To better organize the table, we needed to abbreviate column names as follows:
- Price = Recent Share Price – Shown in Charts
- BoF = Bond or FTF (Fixed-to-Floating)
- S-Yield = Stripped Yield – Shown in Charts
- Coupon = Initial Fixed-Rate Coupon
- FYoP = Floating Yield on Price – Shown in Charts
- NCD = Next Call Date (the soonest shares could be called)
- Note: For all FTF issues, the floating rate would start on NCD.
- WCC = Worst Cash to Call (lowest net cash return possible from a call)
- QO Link = Link to Quantum Online Page
Our goal is to maximize total returns. We achieve those most effectively by including “trading” strategies. We regularly trade positions in the mortgage REIT common shares and BDCs because:
- Prices are inefficient.
- Long term, share prices generally revolve around book value.
- Short term, price-to-book ratios can deviate materially.
- Book value isn’t the only step in analysis, but it’s the cornerstone.
We also allocate to preferred shares and equity REITs.
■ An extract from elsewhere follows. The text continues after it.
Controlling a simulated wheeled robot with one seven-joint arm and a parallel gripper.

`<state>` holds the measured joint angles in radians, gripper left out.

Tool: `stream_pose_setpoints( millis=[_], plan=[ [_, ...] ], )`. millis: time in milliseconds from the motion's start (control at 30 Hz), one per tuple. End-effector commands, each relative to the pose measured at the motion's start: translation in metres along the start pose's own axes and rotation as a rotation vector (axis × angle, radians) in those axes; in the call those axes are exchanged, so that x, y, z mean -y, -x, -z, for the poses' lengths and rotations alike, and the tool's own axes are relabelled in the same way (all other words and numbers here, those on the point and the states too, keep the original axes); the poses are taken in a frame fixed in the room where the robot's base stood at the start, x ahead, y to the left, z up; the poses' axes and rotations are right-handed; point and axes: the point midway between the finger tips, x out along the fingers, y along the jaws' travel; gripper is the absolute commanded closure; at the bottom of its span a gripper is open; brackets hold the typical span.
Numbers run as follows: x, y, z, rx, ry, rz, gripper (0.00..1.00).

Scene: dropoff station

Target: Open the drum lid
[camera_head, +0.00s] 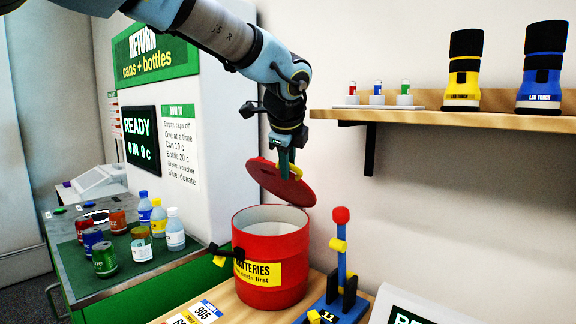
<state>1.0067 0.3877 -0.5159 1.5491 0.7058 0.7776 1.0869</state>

We encourage buy-and-hold investors to consider using more preferred shares and equity REITs.
We compare our performance against four ETFs that investors might use for exposure to our sectors:
The four ETFs we use for comparison are:
|MORT||One of the largest mortgage REIT ETFs|
|PFF||One of the largest preferred share ETFs|
|VNQ||Largest equity REIT ETF|
|KBWY||The high-yield equity REIT ETF. Yes, it has been dreadful.|
When investors think it isn’t possible to earn solid returns in preferred shares or mortgage REITs, we politely disagree. The sector has plenty of opportunities, but investors still need to be wary of the risks. We can’t simply reach for yield and hope for the best. When it comes to common shares, we need to be even more vigilant to protect our principal by regularly watching prices and updating estimates for book value and price targets.